#### Your instructions:
Repeat each entry in full, exactly.

#### Exercise data:
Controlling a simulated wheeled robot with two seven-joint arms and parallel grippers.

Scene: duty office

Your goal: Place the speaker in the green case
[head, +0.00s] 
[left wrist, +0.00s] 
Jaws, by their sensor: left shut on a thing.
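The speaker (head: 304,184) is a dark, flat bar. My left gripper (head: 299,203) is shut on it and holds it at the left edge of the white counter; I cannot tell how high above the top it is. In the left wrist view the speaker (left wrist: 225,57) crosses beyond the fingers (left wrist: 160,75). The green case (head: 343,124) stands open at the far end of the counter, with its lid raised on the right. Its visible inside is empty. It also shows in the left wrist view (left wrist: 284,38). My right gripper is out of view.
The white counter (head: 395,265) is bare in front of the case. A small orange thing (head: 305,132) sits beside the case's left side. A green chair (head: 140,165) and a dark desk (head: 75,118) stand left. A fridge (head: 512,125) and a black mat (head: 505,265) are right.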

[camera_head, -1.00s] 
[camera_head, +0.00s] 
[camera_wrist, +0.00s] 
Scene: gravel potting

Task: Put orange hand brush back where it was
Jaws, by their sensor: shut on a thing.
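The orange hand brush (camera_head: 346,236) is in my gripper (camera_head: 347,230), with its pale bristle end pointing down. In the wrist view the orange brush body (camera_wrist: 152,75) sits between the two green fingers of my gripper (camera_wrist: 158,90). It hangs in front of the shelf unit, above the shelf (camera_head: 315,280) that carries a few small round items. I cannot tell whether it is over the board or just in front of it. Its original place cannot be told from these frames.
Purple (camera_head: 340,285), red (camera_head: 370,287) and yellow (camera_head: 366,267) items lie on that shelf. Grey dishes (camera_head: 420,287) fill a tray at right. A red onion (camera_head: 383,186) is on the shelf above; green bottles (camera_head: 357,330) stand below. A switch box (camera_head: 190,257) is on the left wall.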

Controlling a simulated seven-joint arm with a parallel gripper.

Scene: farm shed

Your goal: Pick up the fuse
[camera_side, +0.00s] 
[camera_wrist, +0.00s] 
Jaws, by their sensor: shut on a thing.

#### Correct output:
Controlling a simulated wheeled robot with two seven-joint arms and parallel grippers.

Scene: duty office

Your goal: Place the speaker in the green case
[head, +0.00s] 
[left wrist, +0.00s] 
Jaws, by their sensor: left shut on a thing.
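The speaker (head: 304,184) is a dark, flat bar. My left gripper (head: 299,203) is shut on it and holds it at the left edge of the white counter; I cannot tell how high above the top it is. In the left wrist view the speaker (left wrist: 225,57) crosses beyond the fingers (left wrist: 160,75). The green case (head: 343,124) stands open at the far end of the counter, with its lid raised on the right. Its visible inside is empty. It also shows in the left wrist view (left wrist: 284,38). My right gripper is out of view.
The white counter (head: 395,265) is bare in front of the case. A small orange thing (head: 305,132) sits beside the case's left side. A green chair (head: 140,165) and a dark desk (head: 75,118) stand left. A fridge (head: 512,125) and a black mat (head: 505,265) are right.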

[camera_head, -1.00s] 
[camera_head, +0.00s] 
[camera_wrist, +0.00s] 
Scene: gravel potting

Task: Put orange hand brush back where it was
Jaws, by their sensor: shut on a thing.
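The orange hand brush (camera_head: 346,236) is in my gripper (camera_head: 347,230), with its pale bristle end pointing down. In the wrist view the orange brush body (camera_wrist: 152,75) sits between the two green fingers of my gripper (camera_wrist: 158,90). It hangs in front of the shelf unit, above the shelf (camera_head: 315,280) that carries a few small round items. I cannot tell whether it is over the board or just in front of it. Its original place cannot be told from these frames.
Purple (camera_head: 340,285), red (camera_head: 370,287) and yellow (camera_head: 366,267) items lie on that shelf. Grey dishes (camera_head: 420,287) fill a tray at right. A red onion (camera_head: 383,186) is on the shelf above; green bottles (camera_head: 357,330) stand below. A switch box (camera_head: 190,257) is on the left wall.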

Controlling a simulated seven-joint arm with a parallel gripper.

Scene: farm shed

Your goal: Pick up the fuse
[camera_side, +0.00s] 
[camera_wrist, +0.00s] 
Jaws, by their sensor: shut on a thing.

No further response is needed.